▸ DIRECTIVE
Count the lines below that contain "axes". Give only the number.
======== SOURCE DATA ========
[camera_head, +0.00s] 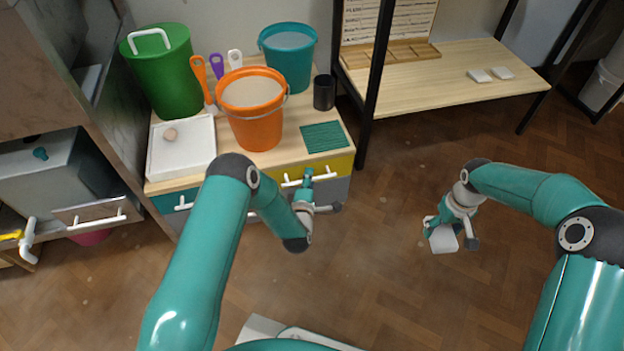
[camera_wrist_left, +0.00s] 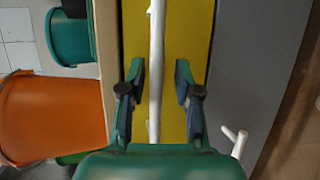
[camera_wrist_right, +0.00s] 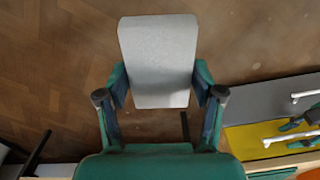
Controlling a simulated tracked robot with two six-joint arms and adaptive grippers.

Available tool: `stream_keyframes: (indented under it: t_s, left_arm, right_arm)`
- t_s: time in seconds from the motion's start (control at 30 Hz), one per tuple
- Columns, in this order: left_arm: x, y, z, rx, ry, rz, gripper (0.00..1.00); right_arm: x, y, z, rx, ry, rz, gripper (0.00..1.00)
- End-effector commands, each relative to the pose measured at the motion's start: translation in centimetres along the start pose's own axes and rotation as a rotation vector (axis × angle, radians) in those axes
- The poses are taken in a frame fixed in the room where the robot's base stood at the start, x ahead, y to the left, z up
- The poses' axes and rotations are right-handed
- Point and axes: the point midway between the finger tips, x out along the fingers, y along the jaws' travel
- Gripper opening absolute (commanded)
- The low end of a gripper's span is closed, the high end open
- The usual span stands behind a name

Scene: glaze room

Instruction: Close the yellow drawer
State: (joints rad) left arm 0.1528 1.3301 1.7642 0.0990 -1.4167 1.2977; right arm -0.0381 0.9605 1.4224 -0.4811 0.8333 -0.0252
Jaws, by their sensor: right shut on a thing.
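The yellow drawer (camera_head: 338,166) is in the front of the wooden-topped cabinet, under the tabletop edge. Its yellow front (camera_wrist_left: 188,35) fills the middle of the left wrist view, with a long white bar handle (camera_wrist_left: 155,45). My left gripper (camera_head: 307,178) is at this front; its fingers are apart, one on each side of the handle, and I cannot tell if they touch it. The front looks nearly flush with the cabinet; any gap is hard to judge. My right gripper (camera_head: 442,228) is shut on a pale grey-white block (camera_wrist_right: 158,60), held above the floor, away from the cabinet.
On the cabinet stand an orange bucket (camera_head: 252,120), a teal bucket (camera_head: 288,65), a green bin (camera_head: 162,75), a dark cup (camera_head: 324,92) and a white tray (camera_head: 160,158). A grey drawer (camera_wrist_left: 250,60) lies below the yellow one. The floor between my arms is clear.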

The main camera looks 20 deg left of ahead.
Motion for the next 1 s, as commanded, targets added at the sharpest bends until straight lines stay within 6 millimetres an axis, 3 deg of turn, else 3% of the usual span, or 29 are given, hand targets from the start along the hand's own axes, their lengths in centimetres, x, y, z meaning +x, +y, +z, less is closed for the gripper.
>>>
========
▸ IN RESPONSE
4